▶ _Task requirements_: Reproduce exactly the lines starting at the line that contains "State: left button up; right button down" and ending at the line that contains "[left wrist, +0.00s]". Omit pictures.

▶ _Dataset extract_:
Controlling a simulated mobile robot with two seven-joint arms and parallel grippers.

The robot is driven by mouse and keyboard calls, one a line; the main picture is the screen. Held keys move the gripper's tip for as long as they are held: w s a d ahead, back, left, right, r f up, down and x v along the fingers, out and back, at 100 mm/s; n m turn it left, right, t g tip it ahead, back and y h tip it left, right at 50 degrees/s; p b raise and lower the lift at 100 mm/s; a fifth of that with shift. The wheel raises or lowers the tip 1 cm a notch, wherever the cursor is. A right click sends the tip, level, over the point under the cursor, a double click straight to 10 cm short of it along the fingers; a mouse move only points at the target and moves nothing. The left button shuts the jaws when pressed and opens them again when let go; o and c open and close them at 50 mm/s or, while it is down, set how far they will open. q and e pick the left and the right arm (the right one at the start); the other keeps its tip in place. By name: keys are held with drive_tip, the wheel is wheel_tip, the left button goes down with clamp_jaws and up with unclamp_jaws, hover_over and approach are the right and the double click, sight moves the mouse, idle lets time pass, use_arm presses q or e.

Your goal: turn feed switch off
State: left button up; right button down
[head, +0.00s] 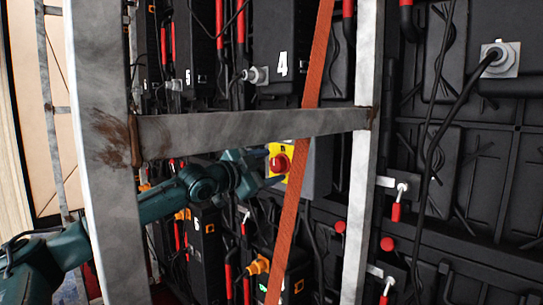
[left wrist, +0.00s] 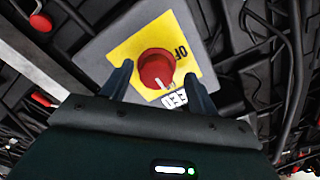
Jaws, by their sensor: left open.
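The feed switch is a red rotary knob (head: 280,163) on a yellow plate (head: 274,150), fixed to a grey box behind the metal frame. In the left wrist view the knob (left wrist: 155,68) shows a pale pointer mark toward the lower edge of the plate. "OFF" is lettered at the plate's right side, and partly hidden lettering shows below. My left gripper (left wrist: 158,82) is open, with one finger on each side of the knob's lower part. I cannot tell whether the fingers touch it. In the head view my left gripper (head: 258,168) reaches the plate from the left. My right gripper is not in view.
A rusty metal frame has an upright (head: 98,130) at left and a crossbar (head: 250,127) just above my left arm. An orange strap (head: 298,190) runs down close to the knob's right. Cables and black panels (head: 480,180) fill the background.

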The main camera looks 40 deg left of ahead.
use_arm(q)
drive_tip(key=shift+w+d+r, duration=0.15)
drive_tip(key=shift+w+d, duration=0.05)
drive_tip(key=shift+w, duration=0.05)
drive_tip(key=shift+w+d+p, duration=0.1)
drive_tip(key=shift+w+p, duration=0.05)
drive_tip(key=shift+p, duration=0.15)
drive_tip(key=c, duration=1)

▶ _Task result_:
State: left button up; right button down
[head, +0.00s] 
[left wrist, +0.00s] 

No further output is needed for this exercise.